Black and white - Unite

Further to this earlier post, W.E.B. Du Bois wrote in “Black Reconstruction in America,” that the major failure of those years was that poor whites and poor blacks failed to form an alliance around their mutual economic interests and challenges. Instead, white elites doubled down on their efforts to divide poor people of different races.

“So long as the Southern white laborers could be induced to prefer poverty to equality with the Negro,” Dubois lamented, “a labor movement in the South [was] impossible.” Though similarly exploited by white elites, economically disenfranchised whites and blacks “never came to see their common interest.”

More than eight decades later, we’re still waiting.

The unemployment rate for black Americans is twice that for the white community across education levels.
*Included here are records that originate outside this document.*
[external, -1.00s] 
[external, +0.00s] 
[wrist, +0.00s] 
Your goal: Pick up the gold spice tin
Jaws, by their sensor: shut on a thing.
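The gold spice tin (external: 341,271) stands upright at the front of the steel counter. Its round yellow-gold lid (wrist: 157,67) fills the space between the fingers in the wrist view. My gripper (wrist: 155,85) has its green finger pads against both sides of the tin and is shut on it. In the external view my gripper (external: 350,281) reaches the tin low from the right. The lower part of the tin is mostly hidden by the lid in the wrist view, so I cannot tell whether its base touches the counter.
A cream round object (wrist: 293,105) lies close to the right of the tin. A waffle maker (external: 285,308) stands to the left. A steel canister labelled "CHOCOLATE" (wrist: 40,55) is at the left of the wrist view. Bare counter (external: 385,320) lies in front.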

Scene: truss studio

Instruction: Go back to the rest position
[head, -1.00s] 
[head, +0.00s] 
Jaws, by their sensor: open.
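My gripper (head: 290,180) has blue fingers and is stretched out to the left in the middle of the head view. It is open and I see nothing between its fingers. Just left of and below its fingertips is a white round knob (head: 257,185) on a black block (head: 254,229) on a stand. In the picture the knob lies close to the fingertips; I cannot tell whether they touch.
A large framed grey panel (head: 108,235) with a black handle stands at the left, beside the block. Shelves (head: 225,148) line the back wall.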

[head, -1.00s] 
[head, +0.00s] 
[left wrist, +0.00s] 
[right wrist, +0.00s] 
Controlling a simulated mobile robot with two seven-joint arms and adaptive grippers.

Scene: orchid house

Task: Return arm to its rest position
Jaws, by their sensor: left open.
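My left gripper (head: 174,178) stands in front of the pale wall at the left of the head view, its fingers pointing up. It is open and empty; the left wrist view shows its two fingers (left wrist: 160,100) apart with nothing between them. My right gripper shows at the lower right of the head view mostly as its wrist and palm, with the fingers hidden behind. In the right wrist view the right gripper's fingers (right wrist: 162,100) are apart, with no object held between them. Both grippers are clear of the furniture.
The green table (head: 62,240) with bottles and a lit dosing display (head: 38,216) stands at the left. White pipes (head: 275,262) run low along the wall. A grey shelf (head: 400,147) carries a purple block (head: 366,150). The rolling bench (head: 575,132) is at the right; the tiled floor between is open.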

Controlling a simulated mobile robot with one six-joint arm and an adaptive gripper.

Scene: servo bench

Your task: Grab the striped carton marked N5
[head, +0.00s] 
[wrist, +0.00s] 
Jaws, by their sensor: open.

Similarly, the income gap between black and white households grew to $25,000 as of 2014, a statistic due in no small part to the same wage stagnation, deindustrialization, and de-unionization plaguing many Rust Belt whites. Trends in wealth have mirrored those in income. Where the Great Recession led to a 16 percent loss in wealth for the average white family, it led to a 53 percent loss for the average black family. As of 2014, around of quarter of black and Latino Americans lived in poverty, compared to 10 percent of whites.

“If you are going to mention groups in America, you had better mention all of them. If you don’t, those left out will notice and feel excluded,” Columbia University professor Mark Lilla wrote.

The best way to with the “white working class” is to argue forcefully that the economic concerns of the white working class and people of color are more alike than different. Working white people understandably complain of lower wages and lost jobs. Yet these economic challenges are part and parcel to those confronting communities of color.

Instead of erasing race from the equation, we should take their cue from Du Bois and get to work building what he called a unified “proletariat” of all colors.